DIRECTIONS:
Repeat verbatim only the lines from the opening of the material below through the one that contains "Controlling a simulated".

AVAILABLE DATA:
☆ ☆ ☆ ☆
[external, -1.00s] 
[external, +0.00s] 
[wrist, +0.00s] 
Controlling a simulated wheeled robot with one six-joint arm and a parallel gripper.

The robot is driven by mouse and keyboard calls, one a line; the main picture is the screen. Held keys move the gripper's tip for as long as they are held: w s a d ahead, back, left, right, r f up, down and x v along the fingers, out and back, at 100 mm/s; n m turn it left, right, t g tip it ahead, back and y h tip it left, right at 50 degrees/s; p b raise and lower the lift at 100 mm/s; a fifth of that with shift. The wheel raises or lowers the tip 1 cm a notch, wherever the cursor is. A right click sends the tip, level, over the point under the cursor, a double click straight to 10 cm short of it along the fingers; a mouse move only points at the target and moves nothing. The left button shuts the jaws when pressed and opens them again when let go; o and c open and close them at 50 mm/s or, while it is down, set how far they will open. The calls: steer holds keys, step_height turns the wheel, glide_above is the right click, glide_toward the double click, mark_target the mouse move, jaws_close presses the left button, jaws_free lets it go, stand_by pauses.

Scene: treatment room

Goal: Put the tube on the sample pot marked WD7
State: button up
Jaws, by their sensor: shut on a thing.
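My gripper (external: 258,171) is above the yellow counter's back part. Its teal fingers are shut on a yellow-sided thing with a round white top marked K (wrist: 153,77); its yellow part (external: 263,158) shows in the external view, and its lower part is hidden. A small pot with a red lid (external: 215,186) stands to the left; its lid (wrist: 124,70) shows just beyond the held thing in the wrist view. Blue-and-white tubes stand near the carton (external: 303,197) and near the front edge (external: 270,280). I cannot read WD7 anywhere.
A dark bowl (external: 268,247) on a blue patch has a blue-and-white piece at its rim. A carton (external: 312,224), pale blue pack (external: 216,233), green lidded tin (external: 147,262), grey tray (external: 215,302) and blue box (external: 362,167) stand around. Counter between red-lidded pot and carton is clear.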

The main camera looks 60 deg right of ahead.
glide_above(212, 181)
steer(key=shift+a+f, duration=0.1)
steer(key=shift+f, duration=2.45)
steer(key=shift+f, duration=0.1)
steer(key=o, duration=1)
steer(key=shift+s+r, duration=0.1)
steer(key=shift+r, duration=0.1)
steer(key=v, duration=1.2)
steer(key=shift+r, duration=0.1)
☆ ☆ ☆ ☆
ANSWER TO THE PROBLEM:
[external, -1.00s] 
[external, +0.00s] 
[wrist, +0.00s] 
Controlling a simulated wheeled robot with one six-joint arm and a parallel gripper.

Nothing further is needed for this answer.